After the meeting, Benn and his wife, Caroline, were due to travel back to London by sleeper but had an hour to spare before catching the train from Stirling. I suggested they come back to my house to relax or we could visit a local hostelry. As Benn was teetotal, I was surprised when he opted for the pub. His explanation? "Your house is obviously a Labour stronghold but the pub may be missionary territory." My seat was very marginal at that time so I went along with him and Tony spent the best part of an hour going round shaking hands with customers and winning hearts and minds. At one stage, a rather inebriated punter came back from the toilet and announced: "I've just shaken hands with someone who's a dead ringer for that guy Benn on the telly!"
Benn did not last long as Secretary of State for Industry. Big business interests were not happy with the bogeyman being in charge of the Department of Industry and, in an effort to appease them, Wilson switched Benn to head the relatively new Department of Energy, where the Minister of State was John Smith, a high-flying Scottish lawyer who was more to the right of Benn on the political spectrum. Some suspected this would cause problems but Benn and Smith became a formidable duo.
It was the start of the North Sea Oil era and I was privileged to serve with Benn and Smith on the Parliamentary Committee that established the British National Oil Corporation (BNOC). After a long and arduous series of meetings in 1975, some of them lasting well into the night, Benn "rewarded" each member with a little phial containing some of the first North Sea oil from the Argyll field. I treasure my wee drop of oil to this day.

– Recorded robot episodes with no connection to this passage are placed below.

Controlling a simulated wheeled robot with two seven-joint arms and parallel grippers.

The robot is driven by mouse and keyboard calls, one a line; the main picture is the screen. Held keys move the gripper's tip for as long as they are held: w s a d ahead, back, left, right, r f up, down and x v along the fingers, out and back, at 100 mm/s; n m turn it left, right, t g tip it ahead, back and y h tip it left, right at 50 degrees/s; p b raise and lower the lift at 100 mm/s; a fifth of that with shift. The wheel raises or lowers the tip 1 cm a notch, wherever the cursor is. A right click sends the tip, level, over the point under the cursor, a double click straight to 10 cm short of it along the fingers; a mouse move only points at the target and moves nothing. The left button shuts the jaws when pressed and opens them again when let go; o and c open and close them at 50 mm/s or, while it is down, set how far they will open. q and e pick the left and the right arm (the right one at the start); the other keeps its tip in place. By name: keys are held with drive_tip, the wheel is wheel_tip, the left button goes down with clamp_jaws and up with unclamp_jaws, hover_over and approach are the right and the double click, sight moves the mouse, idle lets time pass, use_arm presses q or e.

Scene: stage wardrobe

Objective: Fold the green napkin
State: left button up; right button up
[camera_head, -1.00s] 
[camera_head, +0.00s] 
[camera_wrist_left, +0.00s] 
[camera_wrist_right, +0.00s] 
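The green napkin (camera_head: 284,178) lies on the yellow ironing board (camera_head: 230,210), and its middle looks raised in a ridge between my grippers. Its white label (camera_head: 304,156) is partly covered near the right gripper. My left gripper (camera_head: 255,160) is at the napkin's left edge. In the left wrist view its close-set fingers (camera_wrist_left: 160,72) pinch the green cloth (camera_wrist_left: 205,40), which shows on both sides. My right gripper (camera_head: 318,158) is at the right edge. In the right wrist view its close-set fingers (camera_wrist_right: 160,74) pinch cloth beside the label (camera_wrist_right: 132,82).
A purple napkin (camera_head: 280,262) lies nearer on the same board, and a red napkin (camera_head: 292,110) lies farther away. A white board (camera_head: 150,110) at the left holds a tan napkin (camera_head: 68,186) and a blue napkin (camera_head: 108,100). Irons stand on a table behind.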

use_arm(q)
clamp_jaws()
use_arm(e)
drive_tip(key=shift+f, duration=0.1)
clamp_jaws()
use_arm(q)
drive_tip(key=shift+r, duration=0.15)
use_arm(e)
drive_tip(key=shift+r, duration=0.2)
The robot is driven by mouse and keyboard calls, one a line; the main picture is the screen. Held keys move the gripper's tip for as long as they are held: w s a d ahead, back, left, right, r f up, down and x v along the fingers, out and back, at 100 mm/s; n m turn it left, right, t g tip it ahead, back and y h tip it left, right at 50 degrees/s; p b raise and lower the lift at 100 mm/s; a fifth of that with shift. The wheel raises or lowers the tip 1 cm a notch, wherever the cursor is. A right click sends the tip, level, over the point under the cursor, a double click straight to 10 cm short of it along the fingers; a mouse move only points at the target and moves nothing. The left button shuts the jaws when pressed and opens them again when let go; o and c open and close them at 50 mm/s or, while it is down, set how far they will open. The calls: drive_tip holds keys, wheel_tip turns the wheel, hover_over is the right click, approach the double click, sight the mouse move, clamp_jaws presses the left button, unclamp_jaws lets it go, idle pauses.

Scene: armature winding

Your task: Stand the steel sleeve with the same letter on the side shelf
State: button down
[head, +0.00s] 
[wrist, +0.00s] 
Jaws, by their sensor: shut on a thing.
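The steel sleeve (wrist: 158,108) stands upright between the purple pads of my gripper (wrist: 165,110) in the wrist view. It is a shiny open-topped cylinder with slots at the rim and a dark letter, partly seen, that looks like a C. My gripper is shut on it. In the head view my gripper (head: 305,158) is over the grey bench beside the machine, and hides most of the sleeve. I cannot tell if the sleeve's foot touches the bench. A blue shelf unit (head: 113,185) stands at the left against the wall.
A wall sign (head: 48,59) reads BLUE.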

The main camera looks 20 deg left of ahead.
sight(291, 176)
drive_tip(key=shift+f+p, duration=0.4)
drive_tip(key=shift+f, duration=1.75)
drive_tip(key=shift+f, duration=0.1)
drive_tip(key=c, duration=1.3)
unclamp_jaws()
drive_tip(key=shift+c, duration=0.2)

Benn's aim at that exciting time was to use BNOC's public ownership powers to ensure the benefits of oil would not simply flow to multinational oil firms but would be shared by the people. He also supported the idea of putting oil revenues into a special fund for future investment. Unfortunately, not everybody shared his vision. The oil fund never materialised and an emasculated BNOC was finally abolished when Margaret Thatcher came to power.
Benn's enemies were not confined to the Tory Party. Some of his fiercest critics were fellow Labour MPs who tried to undermine him with snide remarks like: "He's far too left-wing. He's not one of us. He's an aristocrat, the product of a posh fee-paying school." The truth is, unlike some of his critics, he sent his own children to a comprehensive school.
Benn was a brilliant communicator who was equally at ease talking in Parliament or at an anti-war rally or in a humble miners' welfare club. The working class loved him. Trades union leaders like Jimmy Reid and Mick McGahey were close comrades and, more importantly, he was hero-worshipped by rank-and-file miners and shipyard workers.
He was their voice, their champion, the greatest advocate of socialism in his time. We'll never see his likes again.